Mandela had earlier condemned the Boipatong and Bisho massacres and pleaded: “No power on this earth can destroy the thirst for human dignity. Our land cries out for peace. We will only achieve it through adherence to democratic principles and respect for the rights of all. This is the challenge that faces all South Africans.” And his warning, “We dare not fail.”

But it was different this time, more urgent. Some people say that it was on that Saturday, 10 April 1993, that Mandela became the de facto president of South Africa. He was in the Transkei when he heard the devastating report, and as soon as it could be arranged he flew the 30 minutes by helicopter from his home in Qunu to pay his respects to Hani’s elderly parents, Nomayise and Gilbert, in the village of Sabalele in the district of Cofimvaba.

By the time Mandela reached Johannesburg later that day the police had arrested the assassin, Polish national Janusz Walus, thanks to vital information supplied by Hani’s white neighbour, Retha Harmse. And before Hani was buried, Walus’ accomplice, Conservative Party MP Clive Derby-Lewis, was also in custody.

Mandela was whisked to the headquarters of the South African Broadcasting Corporation, a sprawling edifice until then synonymous with the voices of successive apartheid leaders.

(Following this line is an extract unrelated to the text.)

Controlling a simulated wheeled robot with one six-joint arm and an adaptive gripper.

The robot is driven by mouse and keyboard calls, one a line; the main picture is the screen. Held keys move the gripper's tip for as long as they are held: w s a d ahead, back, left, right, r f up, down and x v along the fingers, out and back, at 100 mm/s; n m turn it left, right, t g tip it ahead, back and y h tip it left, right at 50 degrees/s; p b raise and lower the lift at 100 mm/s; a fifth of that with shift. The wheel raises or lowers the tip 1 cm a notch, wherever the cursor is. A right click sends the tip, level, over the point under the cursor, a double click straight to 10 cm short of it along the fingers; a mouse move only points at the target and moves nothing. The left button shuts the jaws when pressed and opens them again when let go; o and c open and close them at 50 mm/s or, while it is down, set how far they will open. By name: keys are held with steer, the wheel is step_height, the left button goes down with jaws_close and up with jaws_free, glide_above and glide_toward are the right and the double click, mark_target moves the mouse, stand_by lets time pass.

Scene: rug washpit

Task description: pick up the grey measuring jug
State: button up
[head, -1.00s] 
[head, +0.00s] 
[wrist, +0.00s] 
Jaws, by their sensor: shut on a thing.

After settling onto a plush executive chair, Mandela looked straight into a studio camera and spoke calmly. “Today, an unforgivable crime has been committed.” All around the country anguished protests were threatening to flare up and still Mandela kept his composure. “The calculated, cold-blooded murder of Chris Hani is not just a crime against a dearly beloved son of our soil. It is a crime against all the people of our country.”

This was the moment that Mandela stamped on the country his moral authority, his leadership of a South Africa threatening to detonate with rage. He called for every religious institution to commemorate Hani’s values and his life, and for that Wednesday to be a day of memorial services.

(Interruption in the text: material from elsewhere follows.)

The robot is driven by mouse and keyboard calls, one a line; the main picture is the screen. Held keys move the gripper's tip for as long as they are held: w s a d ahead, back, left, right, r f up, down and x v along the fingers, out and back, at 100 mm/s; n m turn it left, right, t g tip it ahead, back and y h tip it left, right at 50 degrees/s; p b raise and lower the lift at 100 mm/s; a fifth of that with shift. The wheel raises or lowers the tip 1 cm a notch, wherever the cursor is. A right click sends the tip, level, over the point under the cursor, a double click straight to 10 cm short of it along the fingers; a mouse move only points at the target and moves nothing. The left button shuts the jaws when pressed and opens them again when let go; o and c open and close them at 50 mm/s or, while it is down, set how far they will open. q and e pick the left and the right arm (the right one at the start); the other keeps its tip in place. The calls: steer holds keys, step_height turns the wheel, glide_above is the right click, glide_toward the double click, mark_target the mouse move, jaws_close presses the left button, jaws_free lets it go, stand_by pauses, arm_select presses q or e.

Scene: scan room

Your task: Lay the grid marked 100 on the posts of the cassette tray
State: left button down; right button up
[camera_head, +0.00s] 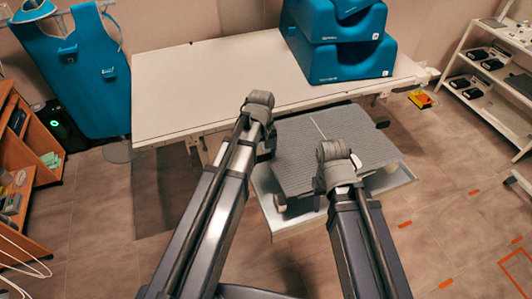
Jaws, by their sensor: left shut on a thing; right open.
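The grid (355,133) is a grey, finely ribbed flat plate with a pale line on it. I cannot read a number on it. It lies over the cassette tray (298,221), a pale shallow tray whose front and right rim show below it. Pale post-like shapes show under the grid's front edge; I cannot tell whether the grid rests on them. My left gripper (268,146) is shut on the grid's left edge. My right gripper (322,190) is open at the grid's front edge, its fingers partly hidden by its wrist.
A white table (190,85) stands behind the tray, with blue foam blocks (345,62) on it. A blue apron (85,65) hangs at left beside a wooden cabinet (25,170). White shelves (490,75) with dark items stand at right. Open floor lies at lower right.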

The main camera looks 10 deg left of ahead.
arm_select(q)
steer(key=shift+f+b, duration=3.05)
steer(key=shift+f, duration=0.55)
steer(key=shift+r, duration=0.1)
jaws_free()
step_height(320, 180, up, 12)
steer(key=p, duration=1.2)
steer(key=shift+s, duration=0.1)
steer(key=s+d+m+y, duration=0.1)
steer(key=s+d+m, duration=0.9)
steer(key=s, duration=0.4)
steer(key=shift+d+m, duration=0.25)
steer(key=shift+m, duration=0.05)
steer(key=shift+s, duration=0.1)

He recognised that people needed to “find expression for their anger”, he recounted. “If we had not done so, the right-wing and these sinister elements would have succeeded in drawing the country to a racist war and incalculable loss of human lives and bloodshed.”

Three days later Mandela again adopted the mantle of a sitting president, and from behind an SABC television microphone attempted to calm the nation’s erupting fury.

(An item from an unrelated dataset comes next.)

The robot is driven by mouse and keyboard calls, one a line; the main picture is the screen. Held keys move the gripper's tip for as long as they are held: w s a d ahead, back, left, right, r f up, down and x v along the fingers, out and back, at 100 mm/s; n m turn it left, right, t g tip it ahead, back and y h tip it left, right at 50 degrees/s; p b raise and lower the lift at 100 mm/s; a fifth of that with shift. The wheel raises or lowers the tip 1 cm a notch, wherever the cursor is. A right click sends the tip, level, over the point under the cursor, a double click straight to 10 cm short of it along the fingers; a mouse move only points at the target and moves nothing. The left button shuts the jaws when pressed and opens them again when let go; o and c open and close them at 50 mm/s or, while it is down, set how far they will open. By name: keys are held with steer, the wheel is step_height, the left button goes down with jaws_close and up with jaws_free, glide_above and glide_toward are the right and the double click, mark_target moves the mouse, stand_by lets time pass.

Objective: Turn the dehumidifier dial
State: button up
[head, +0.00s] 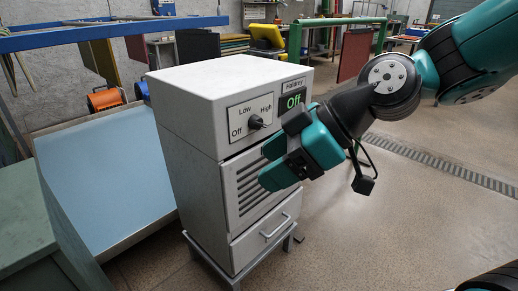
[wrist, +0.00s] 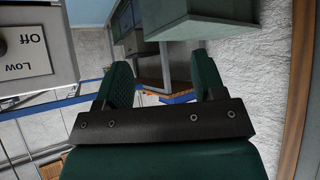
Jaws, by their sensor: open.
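The dehumidifier (head: 184,113) is a pale grey box standing upright on a low metal frame. Its dark round dial (head: 256,122) sits on a white plate marked Off, Low and High. A small display (head: 292,101) to the right of the dial reads "Off" in green. My gripper (head: 266,165) is open and empty, in front of the vented front, just below and right of the dial and apart from it. In the wrist view the fingers (wrist: 162,78) are spread with nothing between them. The dial (wrist: 3,47) shows only partly at the left edge there, beside the upside-down labels.
A drawer with a handle (head: 275,226) is at the dehumidifier's base. A light blue panel (head: 105,175) and a green cabinet (head: 25,215) stand to the left. Open concrete floor (head: 400,220) lies to the right, with a drain grate (head: 440,163).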

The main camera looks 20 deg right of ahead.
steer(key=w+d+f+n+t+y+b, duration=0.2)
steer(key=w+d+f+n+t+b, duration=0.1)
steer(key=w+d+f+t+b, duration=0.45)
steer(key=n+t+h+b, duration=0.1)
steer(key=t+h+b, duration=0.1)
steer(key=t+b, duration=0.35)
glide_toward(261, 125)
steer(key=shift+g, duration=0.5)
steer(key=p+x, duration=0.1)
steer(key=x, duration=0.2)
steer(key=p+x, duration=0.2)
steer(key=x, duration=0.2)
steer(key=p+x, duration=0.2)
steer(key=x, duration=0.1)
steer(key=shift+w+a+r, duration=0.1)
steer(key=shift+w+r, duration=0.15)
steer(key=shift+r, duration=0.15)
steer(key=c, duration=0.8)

He began as steadily as in his first televised address, but this time his words were profoundly urgent: “Tonight I am reaching out to every single South African, black and white, from the very depths of my being.

Acknowledging Hani’s “cold-blooded murder” as a “national tragedy”, he urged his grief-stricken compatriots to exercise discipline and restraint and to use memorial services throughout the country “to pay homage to one of the greatest revolutionaries this country has ever known”.

Revealing not a hint of his own feelings, his face betraying nothing, he reminded South Africans: “A white woman of Afrikaner origin risked her life so that we may know, and bring to justice, this assassin.”

At Hani’s funeral, nine days after he breathed his last, Mandela slammed the apartheid regime as “illegitimate, unrepresentative, corrupt and unfit to govern”.

“We want peace, but we are not pacifists. We are all militants. We are all radicals,” he cautioned. “That is the very essence of the ANC, for it is a liberation movement fighting for freedom for all our people.”

Drawing attention back to the stalled talks, he stressed that it was the efforts of South Africans “in the prisons, in mass campaigns, through the armed struggle that has brought the regime to the negotiating table”.

The best way to honour Chris Hani, he said, was to ensure a date was set for elections. And soon. “Speed is of the essence. We want an end to white minority rule now. We want an election date now. We want to know when we will have a government of our choice.”

Later in April 1993 the multiparty talks resumed, and by 1 June it was agreed that the date all South Africans could cast their ballots in the country’s first democratic elections would be 27 April 1994. And in the early hours of 18 November 1993, negotiators approved South Africa’s new Interim Constitution.